The first part is relatively straightforward; each metric stores one or more integers and you must specify how many integers you wish to store upon metric creation. If you wish to change this number, you must create a new metric and migrate data to the new metric. Each integer should also be flagged with a given type, namely:

  1. Fixed (value divided by a given constant)
  2. Rational (pair of values representing numerator and denominator)
  3. Float (pair of values representing coefficient and power of a given constant)
  4. Label (represented by its ID or zero to indicate missing)

Each field should also be marked as allowing all integers (-/0/+), non-negative integers (0/+), or positive integers (+). Labels are restricted to only non-negative or positive integers (where zero may indicate a missing label), and the denominator of a rational number is always a positive integer. Fields may also be marked as for-aggregation-only by providing them with a value that will always be used when adding new data points, which may be based on the values of the fields.

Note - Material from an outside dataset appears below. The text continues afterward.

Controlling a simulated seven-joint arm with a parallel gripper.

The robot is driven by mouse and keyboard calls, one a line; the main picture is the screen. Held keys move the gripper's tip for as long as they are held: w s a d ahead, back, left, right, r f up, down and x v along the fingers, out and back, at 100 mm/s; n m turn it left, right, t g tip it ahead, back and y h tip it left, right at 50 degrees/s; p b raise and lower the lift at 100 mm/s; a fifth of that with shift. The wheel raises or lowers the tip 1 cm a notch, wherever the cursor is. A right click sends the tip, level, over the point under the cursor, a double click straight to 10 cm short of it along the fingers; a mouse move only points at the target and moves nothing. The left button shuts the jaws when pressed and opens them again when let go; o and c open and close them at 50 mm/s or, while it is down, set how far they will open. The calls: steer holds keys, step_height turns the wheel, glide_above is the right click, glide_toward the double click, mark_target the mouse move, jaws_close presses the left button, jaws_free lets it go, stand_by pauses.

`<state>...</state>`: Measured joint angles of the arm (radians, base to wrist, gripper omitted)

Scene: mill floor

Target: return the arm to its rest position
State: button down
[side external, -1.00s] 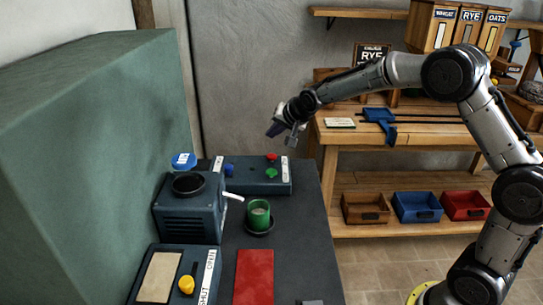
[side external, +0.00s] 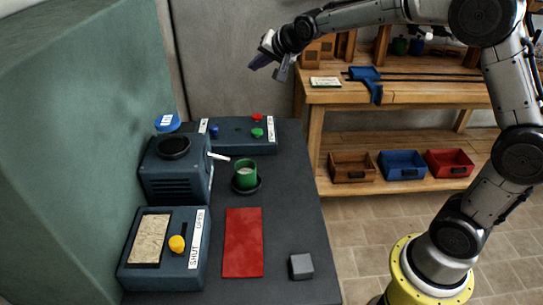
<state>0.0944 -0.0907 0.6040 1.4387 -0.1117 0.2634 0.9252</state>
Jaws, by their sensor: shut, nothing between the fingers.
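My gripper (side external: 267,62) is at the upper middle of the side external view, shut and empty. It hangs in the air above and behind the dark worktop, clear of everything on it. My arm reaches to it from the right, with its upper part running along the top edge of the picture.
The worktop (side external: 295,220) holds a button panel (side external: 237,136), a grinder-like box (side external: 172,180), a green cup (side external: 245,173), a red mat (side external: 243,243), a grey block (side external: 301,266) and a box with a yellow knob (side external: 177,244). A wooden bench (side external: 420,97) stands behind.

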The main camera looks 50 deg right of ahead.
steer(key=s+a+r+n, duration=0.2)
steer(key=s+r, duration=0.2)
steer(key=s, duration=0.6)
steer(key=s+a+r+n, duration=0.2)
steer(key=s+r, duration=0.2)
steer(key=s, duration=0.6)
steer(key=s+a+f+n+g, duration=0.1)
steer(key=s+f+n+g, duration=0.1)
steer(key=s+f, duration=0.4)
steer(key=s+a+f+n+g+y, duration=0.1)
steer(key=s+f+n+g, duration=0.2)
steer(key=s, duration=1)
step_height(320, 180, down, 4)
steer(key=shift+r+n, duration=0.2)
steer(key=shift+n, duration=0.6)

Aggregation takes the form of two parts:

  1. How data should be split if it partially overlaps a range
  2. How multiple data points in the same range can be aggregated into a single point

Splitting of data will always occur before aggregation. The resulting data point for the two halves of a split (chronologically before and after split) and the aggregation of multiple data points will be represented using an expression, whose exact format will be detailed later.

When to aggregate will be represented as a series of range sizes which must be even multiples of each other -- for example, you can't aggregate by both weeks and months, because a week may overlap with two months. When each range is aggregated may be determined by age (e.g. aggregate by day if older than a month) or by total size (e.g. aggregate oldest data by day once we exceed 2GiB of data). The smallest range size will always aggregate and split data to match that range size -- e.g., if you provide data from 23:59 to 00:01 and your smallest range is a day, then the data will be split and aggregated into both overlapping days.